(Manipulation episode records)

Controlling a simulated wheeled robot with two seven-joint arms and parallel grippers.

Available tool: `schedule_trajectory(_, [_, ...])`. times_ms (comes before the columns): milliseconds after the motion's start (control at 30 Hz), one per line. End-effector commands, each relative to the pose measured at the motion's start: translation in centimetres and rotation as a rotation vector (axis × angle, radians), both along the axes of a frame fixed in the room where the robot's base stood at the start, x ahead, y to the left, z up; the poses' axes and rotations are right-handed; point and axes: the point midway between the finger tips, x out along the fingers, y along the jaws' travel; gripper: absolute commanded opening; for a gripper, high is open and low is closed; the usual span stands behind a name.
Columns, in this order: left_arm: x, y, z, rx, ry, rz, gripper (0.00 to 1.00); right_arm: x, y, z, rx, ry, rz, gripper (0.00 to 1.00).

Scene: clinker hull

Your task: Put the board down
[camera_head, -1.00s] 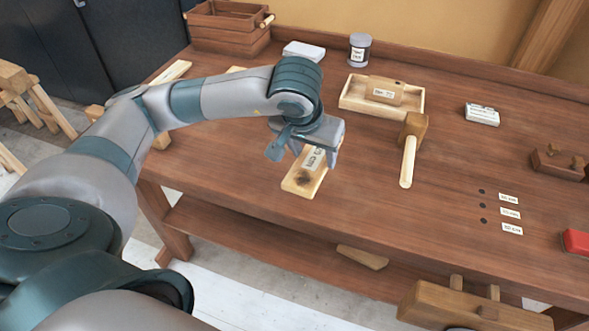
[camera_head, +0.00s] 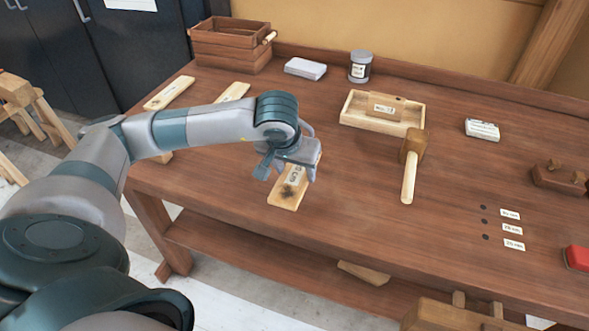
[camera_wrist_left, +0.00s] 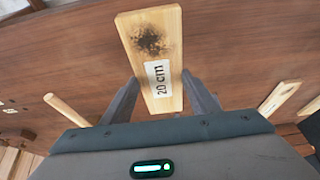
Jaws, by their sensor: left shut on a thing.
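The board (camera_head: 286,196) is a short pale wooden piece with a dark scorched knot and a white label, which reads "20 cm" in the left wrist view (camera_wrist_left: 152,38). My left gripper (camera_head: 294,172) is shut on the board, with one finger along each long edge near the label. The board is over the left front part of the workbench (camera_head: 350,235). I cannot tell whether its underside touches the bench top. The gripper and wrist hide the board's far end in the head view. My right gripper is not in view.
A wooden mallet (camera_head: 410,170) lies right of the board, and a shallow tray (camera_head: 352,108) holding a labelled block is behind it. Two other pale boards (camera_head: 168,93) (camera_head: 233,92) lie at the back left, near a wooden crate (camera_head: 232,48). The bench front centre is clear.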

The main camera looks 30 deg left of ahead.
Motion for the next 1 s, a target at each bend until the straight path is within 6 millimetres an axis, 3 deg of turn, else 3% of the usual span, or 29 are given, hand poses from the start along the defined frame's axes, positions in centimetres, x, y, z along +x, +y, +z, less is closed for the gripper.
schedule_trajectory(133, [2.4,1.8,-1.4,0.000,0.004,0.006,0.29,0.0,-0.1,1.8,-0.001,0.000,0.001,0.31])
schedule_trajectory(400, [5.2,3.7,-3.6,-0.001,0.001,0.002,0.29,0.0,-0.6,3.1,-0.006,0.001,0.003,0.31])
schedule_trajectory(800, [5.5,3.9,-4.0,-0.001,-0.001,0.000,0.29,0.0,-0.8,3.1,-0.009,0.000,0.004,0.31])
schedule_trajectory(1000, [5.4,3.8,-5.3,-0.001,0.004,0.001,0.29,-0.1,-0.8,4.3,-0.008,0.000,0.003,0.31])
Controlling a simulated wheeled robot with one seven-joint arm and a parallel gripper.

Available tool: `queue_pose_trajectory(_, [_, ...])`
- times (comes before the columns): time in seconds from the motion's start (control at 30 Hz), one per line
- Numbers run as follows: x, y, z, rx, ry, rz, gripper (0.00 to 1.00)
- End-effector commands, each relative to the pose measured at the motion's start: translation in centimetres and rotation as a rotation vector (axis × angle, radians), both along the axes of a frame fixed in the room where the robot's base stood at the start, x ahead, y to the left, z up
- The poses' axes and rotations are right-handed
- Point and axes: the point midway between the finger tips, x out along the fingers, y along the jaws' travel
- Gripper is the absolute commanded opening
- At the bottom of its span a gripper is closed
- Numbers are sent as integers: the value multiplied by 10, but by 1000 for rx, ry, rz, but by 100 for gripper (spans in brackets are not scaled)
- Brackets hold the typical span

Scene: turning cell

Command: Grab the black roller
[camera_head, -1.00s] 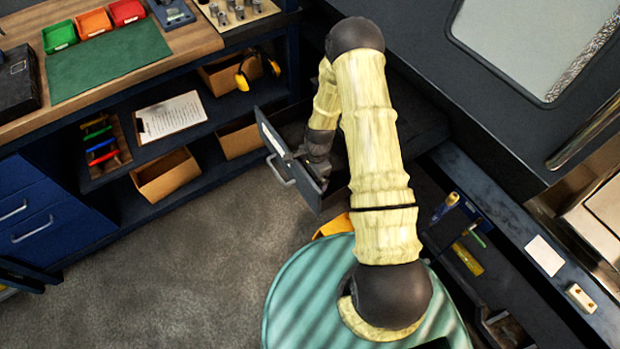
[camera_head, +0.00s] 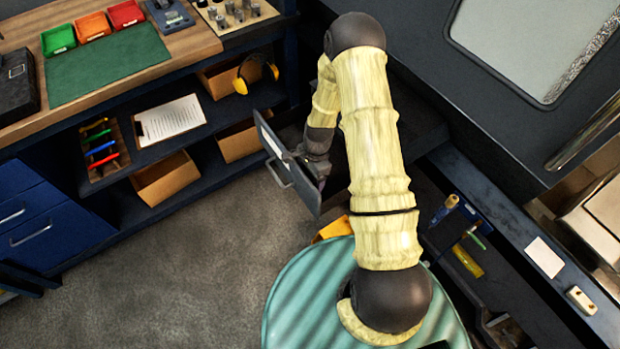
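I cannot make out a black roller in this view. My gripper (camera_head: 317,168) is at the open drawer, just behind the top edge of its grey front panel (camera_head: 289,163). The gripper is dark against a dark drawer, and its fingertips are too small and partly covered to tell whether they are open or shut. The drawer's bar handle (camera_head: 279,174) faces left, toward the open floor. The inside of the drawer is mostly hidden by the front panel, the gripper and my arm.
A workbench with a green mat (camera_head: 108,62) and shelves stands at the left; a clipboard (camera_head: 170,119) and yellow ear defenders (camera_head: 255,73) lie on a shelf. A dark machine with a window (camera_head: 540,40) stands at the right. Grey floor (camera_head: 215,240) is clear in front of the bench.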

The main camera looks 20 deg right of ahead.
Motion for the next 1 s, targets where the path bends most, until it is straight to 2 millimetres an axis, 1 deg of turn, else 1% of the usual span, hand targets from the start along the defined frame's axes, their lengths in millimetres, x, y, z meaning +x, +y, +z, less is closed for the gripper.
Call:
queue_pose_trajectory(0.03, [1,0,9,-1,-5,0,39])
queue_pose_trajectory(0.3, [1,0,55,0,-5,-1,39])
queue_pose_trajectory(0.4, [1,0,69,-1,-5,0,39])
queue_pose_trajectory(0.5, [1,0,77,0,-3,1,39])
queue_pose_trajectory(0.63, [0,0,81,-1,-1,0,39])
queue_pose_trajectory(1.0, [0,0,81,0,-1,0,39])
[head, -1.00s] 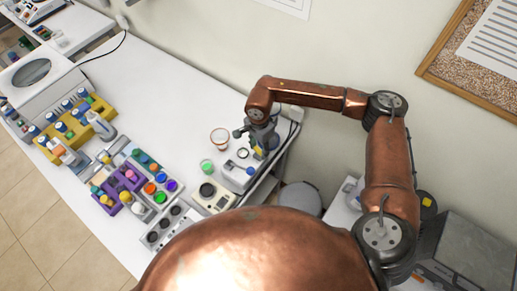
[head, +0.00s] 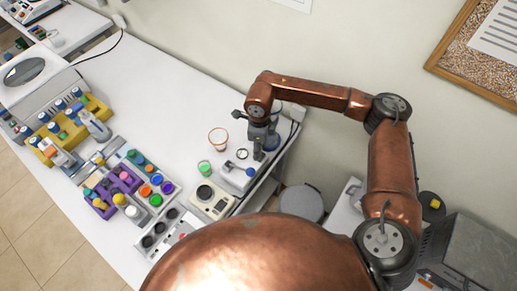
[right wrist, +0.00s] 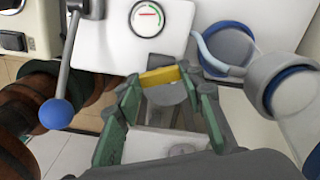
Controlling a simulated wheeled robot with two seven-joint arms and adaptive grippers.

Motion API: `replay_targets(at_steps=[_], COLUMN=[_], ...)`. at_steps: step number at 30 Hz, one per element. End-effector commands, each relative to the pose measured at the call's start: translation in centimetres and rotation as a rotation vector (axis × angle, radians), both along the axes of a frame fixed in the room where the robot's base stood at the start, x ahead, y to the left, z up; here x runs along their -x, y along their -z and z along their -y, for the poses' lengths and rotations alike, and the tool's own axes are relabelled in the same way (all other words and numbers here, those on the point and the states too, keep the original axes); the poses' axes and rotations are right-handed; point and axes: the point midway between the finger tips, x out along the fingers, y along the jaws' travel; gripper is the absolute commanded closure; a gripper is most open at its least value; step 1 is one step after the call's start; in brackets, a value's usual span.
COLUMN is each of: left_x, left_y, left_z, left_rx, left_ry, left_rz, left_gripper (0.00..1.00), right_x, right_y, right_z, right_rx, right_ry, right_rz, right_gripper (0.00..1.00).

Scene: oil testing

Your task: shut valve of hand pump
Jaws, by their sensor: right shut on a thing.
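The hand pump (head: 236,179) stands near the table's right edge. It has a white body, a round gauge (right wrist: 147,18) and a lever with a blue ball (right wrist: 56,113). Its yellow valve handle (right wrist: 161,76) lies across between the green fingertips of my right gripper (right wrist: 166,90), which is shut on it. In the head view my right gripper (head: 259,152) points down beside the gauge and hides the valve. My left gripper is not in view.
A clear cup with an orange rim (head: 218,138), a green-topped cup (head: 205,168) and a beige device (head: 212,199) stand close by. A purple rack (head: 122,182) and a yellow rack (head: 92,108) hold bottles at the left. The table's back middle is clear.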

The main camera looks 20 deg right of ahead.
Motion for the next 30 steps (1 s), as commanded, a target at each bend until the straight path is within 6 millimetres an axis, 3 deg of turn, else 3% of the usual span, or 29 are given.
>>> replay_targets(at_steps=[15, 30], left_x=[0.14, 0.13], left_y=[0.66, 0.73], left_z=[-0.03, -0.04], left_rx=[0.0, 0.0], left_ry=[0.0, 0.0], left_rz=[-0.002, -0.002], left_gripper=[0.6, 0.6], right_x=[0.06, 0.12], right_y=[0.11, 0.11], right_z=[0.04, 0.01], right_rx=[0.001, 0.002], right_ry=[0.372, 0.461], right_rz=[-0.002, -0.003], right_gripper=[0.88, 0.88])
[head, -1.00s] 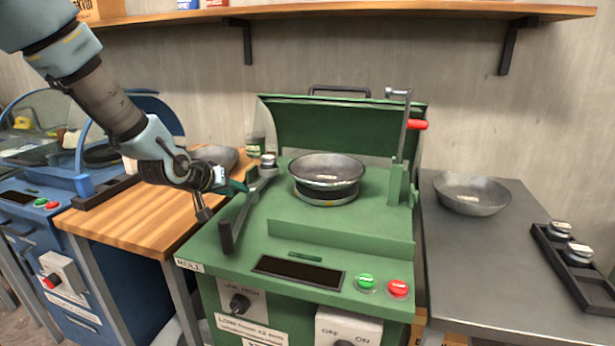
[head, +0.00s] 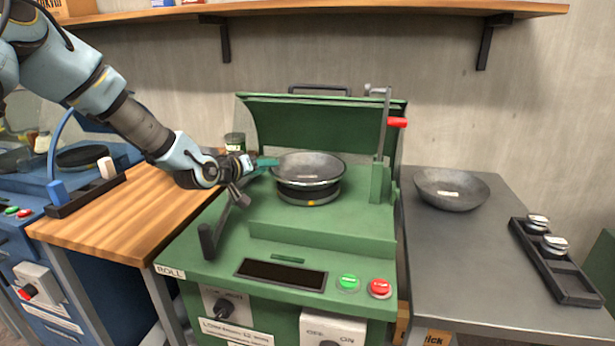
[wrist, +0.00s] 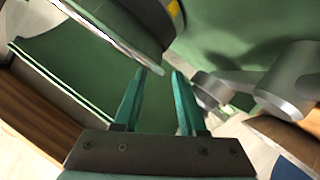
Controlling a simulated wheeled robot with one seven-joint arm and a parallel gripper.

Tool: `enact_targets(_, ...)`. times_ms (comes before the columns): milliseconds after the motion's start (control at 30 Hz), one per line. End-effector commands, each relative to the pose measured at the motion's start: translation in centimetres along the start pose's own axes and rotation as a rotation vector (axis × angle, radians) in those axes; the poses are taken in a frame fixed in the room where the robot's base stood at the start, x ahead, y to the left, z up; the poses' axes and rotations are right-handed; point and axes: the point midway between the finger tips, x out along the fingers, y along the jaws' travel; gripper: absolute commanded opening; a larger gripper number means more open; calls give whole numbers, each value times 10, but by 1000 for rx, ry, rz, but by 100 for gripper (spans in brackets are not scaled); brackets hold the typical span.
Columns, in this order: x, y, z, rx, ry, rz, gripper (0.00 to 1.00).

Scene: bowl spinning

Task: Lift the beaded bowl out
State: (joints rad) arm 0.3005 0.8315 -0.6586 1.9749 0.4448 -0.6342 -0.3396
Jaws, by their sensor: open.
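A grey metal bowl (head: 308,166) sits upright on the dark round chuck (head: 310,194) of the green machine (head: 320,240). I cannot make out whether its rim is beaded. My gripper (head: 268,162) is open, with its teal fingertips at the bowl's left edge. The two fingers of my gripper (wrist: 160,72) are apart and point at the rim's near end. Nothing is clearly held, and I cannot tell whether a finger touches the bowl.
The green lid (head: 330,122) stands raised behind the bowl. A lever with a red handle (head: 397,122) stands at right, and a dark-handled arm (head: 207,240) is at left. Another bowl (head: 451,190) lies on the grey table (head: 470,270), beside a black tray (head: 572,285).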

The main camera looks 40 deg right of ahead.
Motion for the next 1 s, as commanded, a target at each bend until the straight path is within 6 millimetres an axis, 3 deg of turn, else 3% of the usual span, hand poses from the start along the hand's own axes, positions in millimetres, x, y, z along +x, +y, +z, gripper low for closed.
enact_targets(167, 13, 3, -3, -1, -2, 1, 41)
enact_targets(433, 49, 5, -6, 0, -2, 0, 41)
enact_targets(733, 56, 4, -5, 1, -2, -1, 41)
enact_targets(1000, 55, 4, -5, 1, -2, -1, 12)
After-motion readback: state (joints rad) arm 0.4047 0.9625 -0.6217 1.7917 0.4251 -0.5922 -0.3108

### OBJECTIVE
Exactly repeat the lines from the line with "Scene: oil testing" to the line with "Motion for the next 30", including both, and output nothing else.

### EXERCISE SOLUTION
Scene: oil testing

Your task: shut valve of hand pump
Jaws, by their sensor: right shut on a thing.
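The hand pump (head: 236,179) stands near the table's right edge. It has a white body, a round gauge (right wrist: 147,18) and a lever with a blue ball (right wrist: 56,113). Its yellow valve handle (right wrist: 161,76) lies across between the green fingertips of my right gripper (right wrist: 166,90), which is shut on it. In the head view my right gripper (head: 259,152) points down beside the gauge and hides the valve. My left gripper is not in view.
A clear cup with an orange rim (head: 218,138), a green-topped cup (head: 205,168) and a beige device (head: 212,199) stand close by. A purple rack (head: 122,182) and a yellow rack (head: 92,108) hold bottles at the left. The table's back middle is clear.

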The main camera looks 20 deg right of ahead.
Motion for the next 30 steps (1 s), as commanded, a target at each bend until the straight path is within 6 millimetres an axis, 3 deg of turn, else 3% of the usual span, or 29 are given.

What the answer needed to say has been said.